# Entries shown
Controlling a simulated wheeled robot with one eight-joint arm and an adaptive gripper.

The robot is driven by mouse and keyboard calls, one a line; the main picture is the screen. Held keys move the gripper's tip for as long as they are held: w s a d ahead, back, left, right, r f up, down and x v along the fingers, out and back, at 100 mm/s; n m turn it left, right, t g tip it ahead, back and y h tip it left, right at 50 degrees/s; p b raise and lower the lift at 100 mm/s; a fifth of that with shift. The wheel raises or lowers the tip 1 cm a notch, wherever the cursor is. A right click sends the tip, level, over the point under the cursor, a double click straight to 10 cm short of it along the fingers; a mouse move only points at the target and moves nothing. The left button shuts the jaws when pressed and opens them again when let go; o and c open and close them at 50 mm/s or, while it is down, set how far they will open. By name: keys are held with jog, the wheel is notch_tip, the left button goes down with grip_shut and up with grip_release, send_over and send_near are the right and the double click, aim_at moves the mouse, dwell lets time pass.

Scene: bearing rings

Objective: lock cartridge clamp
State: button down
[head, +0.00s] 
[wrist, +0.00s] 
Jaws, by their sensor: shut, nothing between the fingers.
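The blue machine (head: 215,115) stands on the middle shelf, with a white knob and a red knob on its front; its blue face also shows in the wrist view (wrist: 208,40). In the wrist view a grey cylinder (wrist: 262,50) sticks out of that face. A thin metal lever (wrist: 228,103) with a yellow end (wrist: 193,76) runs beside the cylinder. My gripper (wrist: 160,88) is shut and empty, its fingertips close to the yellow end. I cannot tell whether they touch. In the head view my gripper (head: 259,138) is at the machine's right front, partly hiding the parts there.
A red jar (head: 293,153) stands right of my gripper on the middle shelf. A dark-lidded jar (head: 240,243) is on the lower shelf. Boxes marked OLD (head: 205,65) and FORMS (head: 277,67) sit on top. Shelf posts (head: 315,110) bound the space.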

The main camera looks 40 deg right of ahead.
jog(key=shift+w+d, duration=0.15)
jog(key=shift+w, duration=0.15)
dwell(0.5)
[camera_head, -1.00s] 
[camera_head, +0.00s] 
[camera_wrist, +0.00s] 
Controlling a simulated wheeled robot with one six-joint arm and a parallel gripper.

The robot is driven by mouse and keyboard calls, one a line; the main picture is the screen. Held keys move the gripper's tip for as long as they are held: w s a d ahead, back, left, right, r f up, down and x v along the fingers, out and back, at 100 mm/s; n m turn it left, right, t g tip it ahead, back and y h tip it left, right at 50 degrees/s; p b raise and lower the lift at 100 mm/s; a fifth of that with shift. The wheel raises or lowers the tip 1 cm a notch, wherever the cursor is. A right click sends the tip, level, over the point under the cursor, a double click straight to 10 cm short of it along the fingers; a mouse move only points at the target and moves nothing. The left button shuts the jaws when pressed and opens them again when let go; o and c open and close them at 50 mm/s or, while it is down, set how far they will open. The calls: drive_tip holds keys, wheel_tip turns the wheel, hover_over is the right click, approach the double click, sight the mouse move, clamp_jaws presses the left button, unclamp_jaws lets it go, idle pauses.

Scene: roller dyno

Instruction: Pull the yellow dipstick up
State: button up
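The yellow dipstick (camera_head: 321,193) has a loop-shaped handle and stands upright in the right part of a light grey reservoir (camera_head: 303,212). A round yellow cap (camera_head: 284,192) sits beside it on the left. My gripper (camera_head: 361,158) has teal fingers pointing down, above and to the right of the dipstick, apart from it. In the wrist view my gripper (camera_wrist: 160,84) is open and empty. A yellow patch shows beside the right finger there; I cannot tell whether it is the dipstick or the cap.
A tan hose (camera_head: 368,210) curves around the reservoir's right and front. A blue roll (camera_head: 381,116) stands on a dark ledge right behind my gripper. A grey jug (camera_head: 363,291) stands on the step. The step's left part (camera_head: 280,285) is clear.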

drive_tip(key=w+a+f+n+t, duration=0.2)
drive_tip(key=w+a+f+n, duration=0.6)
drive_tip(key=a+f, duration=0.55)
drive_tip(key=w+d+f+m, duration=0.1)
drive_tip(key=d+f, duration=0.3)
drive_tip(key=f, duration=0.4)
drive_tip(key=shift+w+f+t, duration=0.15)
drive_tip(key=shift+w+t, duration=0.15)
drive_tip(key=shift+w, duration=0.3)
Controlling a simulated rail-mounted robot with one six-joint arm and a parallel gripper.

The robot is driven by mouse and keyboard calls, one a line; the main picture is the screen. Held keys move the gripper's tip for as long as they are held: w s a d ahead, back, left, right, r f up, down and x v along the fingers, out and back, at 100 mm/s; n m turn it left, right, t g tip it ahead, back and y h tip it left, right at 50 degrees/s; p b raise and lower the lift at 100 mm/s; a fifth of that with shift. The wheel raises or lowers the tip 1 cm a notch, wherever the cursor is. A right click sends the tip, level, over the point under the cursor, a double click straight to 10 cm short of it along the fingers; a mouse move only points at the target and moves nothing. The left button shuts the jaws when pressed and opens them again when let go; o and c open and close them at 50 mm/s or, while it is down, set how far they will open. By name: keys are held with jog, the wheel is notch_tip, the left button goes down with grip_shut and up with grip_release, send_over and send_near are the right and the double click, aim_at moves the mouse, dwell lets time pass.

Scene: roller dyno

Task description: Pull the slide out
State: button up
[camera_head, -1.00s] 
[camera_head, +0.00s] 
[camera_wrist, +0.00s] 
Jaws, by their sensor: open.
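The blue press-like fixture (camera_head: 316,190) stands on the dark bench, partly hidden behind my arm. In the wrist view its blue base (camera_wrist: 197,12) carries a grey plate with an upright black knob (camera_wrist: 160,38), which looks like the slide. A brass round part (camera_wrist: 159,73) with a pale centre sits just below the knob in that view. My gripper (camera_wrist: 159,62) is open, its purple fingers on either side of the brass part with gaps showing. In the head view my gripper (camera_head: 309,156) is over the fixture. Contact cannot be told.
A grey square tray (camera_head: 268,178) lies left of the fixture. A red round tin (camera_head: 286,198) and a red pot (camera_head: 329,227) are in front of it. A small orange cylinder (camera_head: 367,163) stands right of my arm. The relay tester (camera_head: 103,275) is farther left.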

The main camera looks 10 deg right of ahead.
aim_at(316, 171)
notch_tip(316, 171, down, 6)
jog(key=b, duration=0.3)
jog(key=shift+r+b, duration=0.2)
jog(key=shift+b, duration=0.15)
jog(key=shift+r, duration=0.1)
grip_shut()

# Work required
Please restate the records in full, word for word.

# Result of the task
Controlling a simulated wheeled robot with one eight-joint arm and an adaptive gripper.

The robot is driven by mouse and keyboard calls, one a line; the main picture is the screen. Held keys move the gripper's tip for as long as they are held: w s a d ahead, back, left, right, r f up, down and x v along the fingers, out and back, at 100 mm/s; n m turn it left, right, t g tip it ahead, back and y h tip it left, right at 50 degrees/s; p b raise and lower the lift at 100 mm/s; a fifth of that with shift. The wheel raises or lowers the tip 1 cm a notch, wherever the cursor is. A right click sends the tip, level, over the point under the cursor, a double click straight to 10 cm short of it along the fingers; a mouse move only points at the target and moves nothing. The left button shuts the jaws when pressed and opens them again when let go; o and c open and close them at 50 mm/s or, while it is down, set how far they will open. By name: keys are held with jog, the wheel is notch_tip, the left button goes down with grip_shut and up with grip_release, send_over and send_near are the right and the double click, aim_at moves the mouse, dwell lets time pass.

Scene: bearing rings

Objective: lock cartridge clamp
State: button down
[head, +0.00s] 
[wrist, +0.00s] 
Jaws, by their sensor: shut, nothing between the fingers.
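The blue machine (head: 215,115) stands on the middle shelf, with a white knob and a red knob on its front; its blue face also shows in the wrist view (wrist: 208,40). In the wrist view a grey cylinder (wrist: 262,50) sticks out of that face. A thin metal lever (wrist: 228,103) with a yellow end (wrist: 193,76) runs beside the cylinder. My gripper (wrist: 160,88) is shut and empty, its fingertips close to the yellow end. I cannot tell whether they touch. In the head view my gripper (head: 259,138) is at the machine's right front, partly hiding the parts there.
A red jar (head: 293,153) stands right of my gripper on the middle shelf. A dark-lidded jar (head: 240,243) is on the lower shelf. Boxes marked OLD (head: 205,65) and FORMS (head: 277,67) sit on top. Shelf posts (head: 315,110) bound the space.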

The main camera looks 40 deg right of ahead.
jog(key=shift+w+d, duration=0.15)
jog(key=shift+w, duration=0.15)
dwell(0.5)
[camera_head, -1.00s] 
[camera_head, +0.00s] 
[camera_wrist, +0.00s] 
Controlling a simulated wheeled robot with one six-joint arm and a parallel gripper.

The robot is driven by mouse and keyboard calls, one a line; the main picture is the screen. Held keys move the gripper's tip for as long as they are held: w s a d ahead, back, left, right, r f up, down and x v along the fingers, out and back, at 100 mm/s; n m turn it left, right, t g tip it ahead, back and y h tip it left, right at 50 degrees/s; p b raise and lower the lift at 100 mm/s; a fifth of that with shift. The wheel raises or lowers the tip 1 cm a notch, wherever the cursor is. A right click sends the tip, level, over the point under the cursor, a double click straight to 10 cm short of it along the fingers; a mouse move only points at the target and moves nothing. The left button shuts the jaws when pressed and opens them again when let go; o and c open and close them at 50 mm/s or, while it is down, set how far they will open. The calls: drive_tip holds keys, wheel_tip turns the wheel, hover_over is the right click, approach the double click, sight the mouse move, clamp_jaws presses the left button, unclamp_jaws lets it go, idle pauses.

Scene: roller dyno

Instruction: Pull the yellow dipstick up
State: button up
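The yellow dipstick (camera_head: 321,193) has a loop-shaped handle and stands upright in the right part of a light grey reservoir (camera_head: 303,212). A round yellow cap (camera_head: 284,192) sits beside it on the left. My gripper (camera_head: 361,158) has teal fingers pointing down, above and to the right of the dipstick, apart from it. In the wrist view my gripper (camera_wrist: 160,84) is open and empty. A yellow patch shows beside the right finger there; I cannot tell whether it is the dipstick or the cap.
A tan hose (camera_head: 368,210) curves around the reservoir's right and front. A blue roll (camera_head: 381,116) stands on a dark ledge right behind my gripper. A grey jug (camera_head: 363,291) stands on the step. The step's left part (camera_head: 280,285) is clear.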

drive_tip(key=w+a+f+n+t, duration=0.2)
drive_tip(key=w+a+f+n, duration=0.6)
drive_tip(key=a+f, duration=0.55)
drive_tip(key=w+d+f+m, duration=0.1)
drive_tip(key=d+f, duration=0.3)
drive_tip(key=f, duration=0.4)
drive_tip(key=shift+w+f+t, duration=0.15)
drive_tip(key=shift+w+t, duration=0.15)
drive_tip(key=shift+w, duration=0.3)
Controlling a simulated rail-mounted robot with one six-joint arm and a parallel gripper.

The robot is driven by mouse and keyboard calls, one a line; the main picture is the screen. Held keys move the gripper's tip for as long as they are held: w s a d ahead, back, left, right, r f up, down and x v along the fingers, out and back, at 100 mm/s; n m turn it left, right, t g tip it ahead, back and y h tip it left, right at 50 degrees/s; p b raise and lower the lift at 100 mm/s; a fifth of that with shift. The wheel raises or lowers the tip 1 cm a notch, wherever the cursor is. A right click sends the tip, level, over the point under the cursor, a double click straight to 10 cm short of it along the fingers; a mouse move only points at the target and moves nothing. The left button shuts the jaws when pressed and opens them again when let go; o and c open and close them at 50 mm/s or, while it is down, set how far they will open. By name: keys are held with jog, the wheel is notch_tip, the left button goes down with grip_shut and up with grip_release, send_over and send_near are the right and the double click, aim_at moves the mouse, dwell lets time pass.

Scene: roller dyno

Task description: Pull the slide out
State: button up
[camera_head, -1.00s] 
[camera_head, +0.00s] 
[camera_wrist, +0.00s] 
Jaws, by their sensor: open.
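The blue press-like fixture (camera_head: 316,190) stands on the dark bench, partly hidden behind my arm. In the wrist view its blue base (camera_wrist: 197,12) carries a grey plate with an upright black knob (camera_wrist: 160,38), which looks like the slide. A brass round part (camera_wrist: 159,73) with a pale centre sits just below the knob in that view. My gripper (camera_wrist: 159,62) is open, its purple fingers on either side of the brass part with gaps showing. In the head view my gripper (camera_head: 309,156) is over the fixture. Contact cannot be told.
A grey square tray (camera_head: 268,178) lies left of the fixture. A red round tin (camera_head: 286,198) and a red pot (camera_head: 329,227) are in front of it. A small orange cylinder (camera_head: 367,163) stands right of my arm. The relay tester (camera_head: 103,275) is farther left.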

The main camera looks 10 deg right of ahead.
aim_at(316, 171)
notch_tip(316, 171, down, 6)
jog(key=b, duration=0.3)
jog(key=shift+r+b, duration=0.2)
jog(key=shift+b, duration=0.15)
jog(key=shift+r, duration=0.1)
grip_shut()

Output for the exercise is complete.